3. Budget based on lifetime value: Don't focus on what you spend but on what you will earn over time. Calculate value based on all the products and services they will purchase from your company over the long term. Spend more on higher-value prospects and be sure to calculate, and factor into your results, the lifetime value of the customer.

4. Improve the value: A complete direct response program includes plans to identify prospects and turn them into customers; turn customers into better, more profitable customers; and turn your best customers into evangelists.

You're doing that, right?

5. Test: Perhaps you test multiple offers. At different times of the year. With different segments of your list or audience.

But do you have plans to test different media or technology, such as digital video on your Web site? Or a brochure on CD? Or downloadable white papers? Or different Web pages to compare conversion rates?.

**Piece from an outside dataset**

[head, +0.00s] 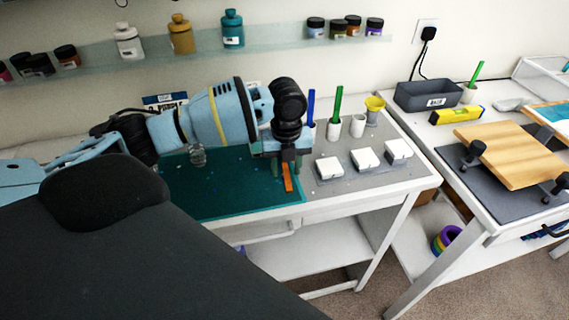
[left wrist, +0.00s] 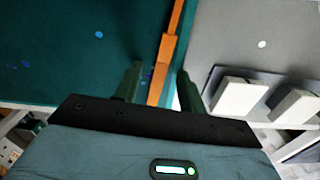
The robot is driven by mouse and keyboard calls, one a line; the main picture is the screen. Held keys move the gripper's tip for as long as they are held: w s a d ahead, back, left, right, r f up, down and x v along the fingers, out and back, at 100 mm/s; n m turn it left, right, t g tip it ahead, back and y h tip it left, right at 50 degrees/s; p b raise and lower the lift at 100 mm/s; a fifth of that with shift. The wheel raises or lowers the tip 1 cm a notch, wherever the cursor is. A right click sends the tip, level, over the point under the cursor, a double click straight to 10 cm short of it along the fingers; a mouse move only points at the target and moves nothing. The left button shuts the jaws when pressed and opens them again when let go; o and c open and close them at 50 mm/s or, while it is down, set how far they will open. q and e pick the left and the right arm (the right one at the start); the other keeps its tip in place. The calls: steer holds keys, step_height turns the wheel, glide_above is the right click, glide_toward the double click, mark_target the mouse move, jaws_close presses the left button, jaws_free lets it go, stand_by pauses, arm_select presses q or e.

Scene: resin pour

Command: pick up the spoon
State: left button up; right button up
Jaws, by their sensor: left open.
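An orange, stick-like thing that looks like the spoon (head: 289,183) lies at the right edge of the green mat (head: 215,206), beside the grey worktop. In the left wrist view the orange spoon (left wrist: 169,52) runs up between the two fingers. My left gripper (head: 286,165) points down over it, open; in the left wrist view the open fingers (left wrist: 160,80) stand on either side of the handle. I cannot tell whether they touch it. The spoon's far end is out of the wrist frame. My right gripper is not in view.
White blocks (head: 365,158) sit in a grey tray just right of the gripper. Behind are white cups with blue and green sticks (head: 336,104) and a yellow funnel (head: 375,103). A small clear cup (head: 197,155) stands on the mat. A shelf of bottles (head: 181,35) hangs above.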

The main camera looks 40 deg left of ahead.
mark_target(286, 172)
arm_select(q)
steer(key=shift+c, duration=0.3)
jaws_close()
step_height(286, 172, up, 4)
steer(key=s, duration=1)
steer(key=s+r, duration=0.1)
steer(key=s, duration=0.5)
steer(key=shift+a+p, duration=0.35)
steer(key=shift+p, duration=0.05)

Don't get stuck testing variations of the same offer. Think outside the grid.

6. Reflect the brand: It is rare to find good communications between the DM staff down the hall and the brand team on the third floor. Or between your direct agency and creative shop.

Share with your DM team and vendors the brand's personality, nature of the brand's relationship with customers as well as the visual standards and symbols that represent your brand. Then express those brand characteristics in your DM communications.

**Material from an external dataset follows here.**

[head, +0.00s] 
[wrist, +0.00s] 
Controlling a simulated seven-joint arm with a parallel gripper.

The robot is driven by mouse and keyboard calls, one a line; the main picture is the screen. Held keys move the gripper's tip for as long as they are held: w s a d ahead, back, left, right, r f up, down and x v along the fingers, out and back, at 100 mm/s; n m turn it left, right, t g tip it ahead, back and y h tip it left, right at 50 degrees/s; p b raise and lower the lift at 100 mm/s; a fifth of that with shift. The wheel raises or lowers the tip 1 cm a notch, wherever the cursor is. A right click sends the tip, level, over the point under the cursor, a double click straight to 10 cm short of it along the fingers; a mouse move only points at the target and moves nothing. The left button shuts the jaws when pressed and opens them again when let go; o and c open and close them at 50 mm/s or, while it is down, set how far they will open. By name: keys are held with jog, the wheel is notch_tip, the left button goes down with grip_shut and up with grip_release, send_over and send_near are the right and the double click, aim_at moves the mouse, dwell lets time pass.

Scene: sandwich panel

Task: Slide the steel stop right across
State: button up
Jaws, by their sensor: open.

7. Innovate: Encourage creativity. Learn better ways to brainstorm. Reward unconventional thinking. It was Peter Drucker who said business has two imperatives, innovation and marketing.

8. Optimize your Web site: Not only with search engine-friendly keywords and copy. But optimize your Web page to work hand-in-hand with your direct marketing program.

Examples: Use your Web site to deliver offers, such as PDF downloads of your brochure. Or printable discount coupons. Or stream product demo videos -- now easier than ever with Flash video.

9. Learn why people say "No." Find out why people do not respond to your offer. Why they abandon your online order form. Why they do not ask you for a proposal on their next project. Then counter those reservations.

10. Broadcast why people say "Yes." Get testimonials. Build case studies. Use real people, real users, real customers in your advertising.